▶ **Work required**: List all lines of the data containing the word "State".

▶ **Given data**:
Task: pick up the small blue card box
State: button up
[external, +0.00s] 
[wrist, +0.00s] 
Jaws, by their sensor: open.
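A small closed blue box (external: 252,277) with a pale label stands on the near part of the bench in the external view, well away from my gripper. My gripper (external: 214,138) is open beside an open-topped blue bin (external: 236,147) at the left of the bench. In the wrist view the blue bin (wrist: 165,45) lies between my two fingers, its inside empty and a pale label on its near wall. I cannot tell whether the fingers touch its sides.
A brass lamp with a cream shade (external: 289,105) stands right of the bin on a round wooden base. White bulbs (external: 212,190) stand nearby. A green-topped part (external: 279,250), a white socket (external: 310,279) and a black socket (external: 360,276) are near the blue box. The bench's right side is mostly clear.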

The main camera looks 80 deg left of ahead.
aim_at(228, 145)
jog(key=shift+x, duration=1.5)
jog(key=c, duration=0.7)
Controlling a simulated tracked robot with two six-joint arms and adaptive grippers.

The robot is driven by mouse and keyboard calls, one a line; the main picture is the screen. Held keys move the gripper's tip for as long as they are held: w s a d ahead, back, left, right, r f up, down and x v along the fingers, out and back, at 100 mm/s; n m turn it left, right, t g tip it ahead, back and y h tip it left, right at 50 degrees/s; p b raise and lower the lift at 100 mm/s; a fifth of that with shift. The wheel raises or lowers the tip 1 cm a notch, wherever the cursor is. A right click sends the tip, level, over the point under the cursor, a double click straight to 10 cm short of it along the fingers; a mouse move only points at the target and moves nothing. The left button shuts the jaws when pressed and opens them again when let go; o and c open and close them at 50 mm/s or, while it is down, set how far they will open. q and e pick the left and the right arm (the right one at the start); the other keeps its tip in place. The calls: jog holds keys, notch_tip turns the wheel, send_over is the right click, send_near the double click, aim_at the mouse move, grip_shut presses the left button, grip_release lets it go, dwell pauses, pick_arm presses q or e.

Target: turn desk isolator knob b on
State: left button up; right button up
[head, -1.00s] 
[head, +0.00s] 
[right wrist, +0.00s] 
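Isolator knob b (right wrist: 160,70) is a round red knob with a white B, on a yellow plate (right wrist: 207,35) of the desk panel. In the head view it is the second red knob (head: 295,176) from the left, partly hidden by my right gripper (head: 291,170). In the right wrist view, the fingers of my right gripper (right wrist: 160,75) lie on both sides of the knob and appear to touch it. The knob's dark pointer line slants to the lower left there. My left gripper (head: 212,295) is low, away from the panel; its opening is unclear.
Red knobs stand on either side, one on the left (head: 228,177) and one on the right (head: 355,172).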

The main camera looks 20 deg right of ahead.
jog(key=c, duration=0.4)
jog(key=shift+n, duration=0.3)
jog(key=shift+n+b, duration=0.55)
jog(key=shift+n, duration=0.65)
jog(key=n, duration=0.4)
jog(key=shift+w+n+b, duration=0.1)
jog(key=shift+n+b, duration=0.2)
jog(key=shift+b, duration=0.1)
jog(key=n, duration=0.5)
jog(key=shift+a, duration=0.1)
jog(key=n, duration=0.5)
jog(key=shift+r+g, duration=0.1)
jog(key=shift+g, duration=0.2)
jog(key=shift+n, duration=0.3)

▶ **Exercise response**:
State: button up
State: left button up; right button up

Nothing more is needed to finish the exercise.